# [Given exercise]
Beneath this line sits some data. Return only its lines from the one holding "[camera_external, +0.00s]" through the one holding "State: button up", inclusive, exactly, with the images removed.

# [Stored rows]
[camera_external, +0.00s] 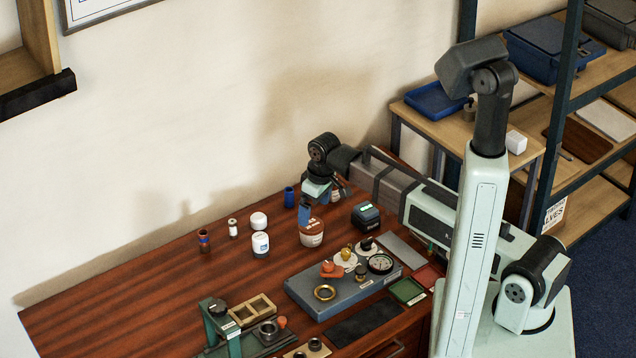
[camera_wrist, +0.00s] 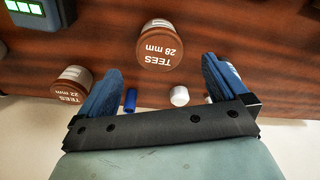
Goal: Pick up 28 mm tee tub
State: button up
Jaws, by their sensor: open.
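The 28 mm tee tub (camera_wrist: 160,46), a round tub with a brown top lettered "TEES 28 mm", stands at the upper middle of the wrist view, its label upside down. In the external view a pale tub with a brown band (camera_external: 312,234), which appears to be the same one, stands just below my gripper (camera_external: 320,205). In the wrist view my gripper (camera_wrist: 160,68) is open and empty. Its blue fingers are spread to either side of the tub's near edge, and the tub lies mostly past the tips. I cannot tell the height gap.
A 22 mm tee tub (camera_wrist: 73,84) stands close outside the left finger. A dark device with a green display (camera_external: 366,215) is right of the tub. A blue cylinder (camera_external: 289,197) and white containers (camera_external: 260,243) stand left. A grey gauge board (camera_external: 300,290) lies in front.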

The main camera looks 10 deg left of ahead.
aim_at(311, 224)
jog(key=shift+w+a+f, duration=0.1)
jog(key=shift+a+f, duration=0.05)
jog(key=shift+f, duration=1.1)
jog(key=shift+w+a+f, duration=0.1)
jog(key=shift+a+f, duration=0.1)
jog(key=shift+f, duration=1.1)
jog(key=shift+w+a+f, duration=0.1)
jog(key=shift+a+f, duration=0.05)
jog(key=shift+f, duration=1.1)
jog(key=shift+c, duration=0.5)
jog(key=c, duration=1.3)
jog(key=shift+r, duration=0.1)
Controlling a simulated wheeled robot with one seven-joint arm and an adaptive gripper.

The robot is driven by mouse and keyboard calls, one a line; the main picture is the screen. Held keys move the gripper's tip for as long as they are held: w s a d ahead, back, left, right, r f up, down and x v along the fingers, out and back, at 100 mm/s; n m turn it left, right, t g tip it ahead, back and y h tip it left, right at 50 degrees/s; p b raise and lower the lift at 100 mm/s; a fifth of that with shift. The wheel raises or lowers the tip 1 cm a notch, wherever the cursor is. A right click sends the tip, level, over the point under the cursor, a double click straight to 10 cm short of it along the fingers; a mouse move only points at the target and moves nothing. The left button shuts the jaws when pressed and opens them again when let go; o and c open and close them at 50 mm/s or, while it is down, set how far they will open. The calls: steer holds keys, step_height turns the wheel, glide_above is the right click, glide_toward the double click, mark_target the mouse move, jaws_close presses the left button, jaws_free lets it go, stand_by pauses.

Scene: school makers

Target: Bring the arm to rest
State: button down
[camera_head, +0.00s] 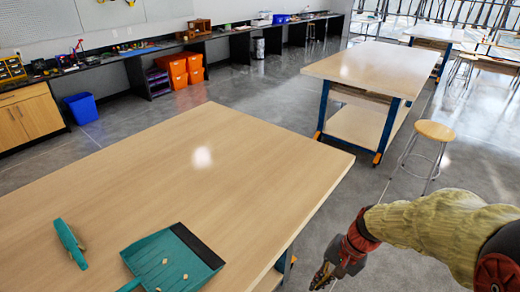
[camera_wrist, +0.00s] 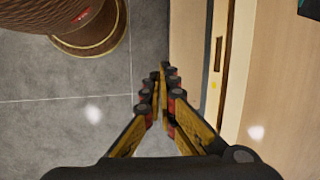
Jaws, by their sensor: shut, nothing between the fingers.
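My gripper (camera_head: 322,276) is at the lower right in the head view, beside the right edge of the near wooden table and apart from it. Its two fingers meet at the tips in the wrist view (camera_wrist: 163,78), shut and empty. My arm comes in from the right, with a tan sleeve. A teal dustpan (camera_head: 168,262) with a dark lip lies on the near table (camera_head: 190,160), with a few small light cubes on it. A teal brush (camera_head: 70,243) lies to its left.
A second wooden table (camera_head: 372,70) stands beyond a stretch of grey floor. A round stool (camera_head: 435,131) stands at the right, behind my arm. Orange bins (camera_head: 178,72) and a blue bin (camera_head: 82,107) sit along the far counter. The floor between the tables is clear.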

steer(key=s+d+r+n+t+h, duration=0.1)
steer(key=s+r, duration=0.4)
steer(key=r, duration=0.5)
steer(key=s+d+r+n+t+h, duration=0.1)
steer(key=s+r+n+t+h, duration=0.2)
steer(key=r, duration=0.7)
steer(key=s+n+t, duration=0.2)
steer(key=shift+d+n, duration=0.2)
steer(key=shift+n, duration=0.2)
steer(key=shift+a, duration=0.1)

...

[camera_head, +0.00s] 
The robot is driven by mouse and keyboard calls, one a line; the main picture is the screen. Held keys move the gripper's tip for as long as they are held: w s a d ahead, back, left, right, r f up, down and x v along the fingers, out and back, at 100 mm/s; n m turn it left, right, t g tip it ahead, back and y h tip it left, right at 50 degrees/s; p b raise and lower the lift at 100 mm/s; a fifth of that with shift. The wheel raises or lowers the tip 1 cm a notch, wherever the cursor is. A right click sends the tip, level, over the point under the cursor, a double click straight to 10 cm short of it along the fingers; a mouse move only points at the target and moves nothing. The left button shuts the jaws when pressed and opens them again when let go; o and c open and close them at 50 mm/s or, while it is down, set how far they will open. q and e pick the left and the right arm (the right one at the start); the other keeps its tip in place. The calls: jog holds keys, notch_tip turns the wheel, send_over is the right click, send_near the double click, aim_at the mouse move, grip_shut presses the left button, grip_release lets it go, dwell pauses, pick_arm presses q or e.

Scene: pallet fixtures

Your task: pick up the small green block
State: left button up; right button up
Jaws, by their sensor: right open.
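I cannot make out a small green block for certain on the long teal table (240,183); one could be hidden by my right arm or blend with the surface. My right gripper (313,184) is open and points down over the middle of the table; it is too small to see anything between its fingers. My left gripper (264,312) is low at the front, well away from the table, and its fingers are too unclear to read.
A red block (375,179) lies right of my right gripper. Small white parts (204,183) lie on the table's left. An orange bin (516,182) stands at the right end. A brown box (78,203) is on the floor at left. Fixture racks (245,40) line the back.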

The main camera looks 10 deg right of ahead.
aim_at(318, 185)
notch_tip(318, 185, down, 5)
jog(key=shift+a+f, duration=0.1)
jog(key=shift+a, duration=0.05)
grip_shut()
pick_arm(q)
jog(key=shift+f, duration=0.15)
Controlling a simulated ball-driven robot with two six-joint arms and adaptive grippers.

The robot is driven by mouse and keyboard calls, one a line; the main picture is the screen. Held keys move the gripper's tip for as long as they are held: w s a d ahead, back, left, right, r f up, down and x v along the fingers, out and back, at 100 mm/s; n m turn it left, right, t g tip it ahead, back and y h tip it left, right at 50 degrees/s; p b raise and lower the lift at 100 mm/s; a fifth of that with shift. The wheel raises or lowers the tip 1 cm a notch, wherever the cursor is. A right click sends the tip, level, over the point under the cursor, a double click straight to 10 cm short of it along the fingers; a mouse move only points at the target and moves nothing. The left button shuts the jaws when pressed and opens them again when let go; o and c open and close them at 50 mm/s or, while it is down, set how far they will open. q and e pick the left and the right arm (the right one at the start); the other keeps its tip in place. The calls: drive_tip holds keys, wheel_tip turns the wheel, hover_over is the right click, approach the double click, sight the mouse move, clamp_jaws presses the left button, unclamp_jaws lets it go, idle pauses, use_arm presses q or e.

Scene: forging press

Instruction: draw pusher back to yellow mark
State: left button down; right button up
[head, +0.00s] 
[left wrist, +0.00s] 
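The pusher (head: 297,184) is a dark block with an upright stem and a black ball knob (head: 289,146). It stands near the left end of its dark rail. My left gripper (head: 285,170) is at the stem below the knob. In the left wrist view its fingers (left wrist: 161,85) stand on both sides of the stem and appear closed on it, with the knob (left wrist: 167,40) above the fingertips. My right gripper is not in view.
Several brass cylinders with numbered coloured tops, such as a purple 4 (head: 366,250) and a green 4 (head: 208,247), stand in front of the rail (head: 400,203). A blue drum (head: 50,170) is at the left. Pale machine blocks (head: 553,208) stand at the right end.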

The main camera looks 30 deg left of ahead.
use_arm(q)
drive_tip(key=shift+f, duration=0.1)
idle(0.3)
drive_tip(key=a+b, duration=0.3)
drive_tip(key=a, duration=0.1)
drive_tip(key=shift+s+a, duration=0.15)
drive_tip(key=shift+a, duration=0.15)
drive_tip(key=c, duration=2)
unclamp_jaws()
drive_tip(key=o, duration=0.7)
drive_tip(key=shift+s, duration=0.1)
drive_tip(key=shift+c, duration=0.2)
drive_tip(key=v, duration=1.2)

# [Written reply]
[camera_external, +0.00s] 
[camera_wrist, +0.00s] 
Goal: Pick up 28 mm tee tub
State: button up

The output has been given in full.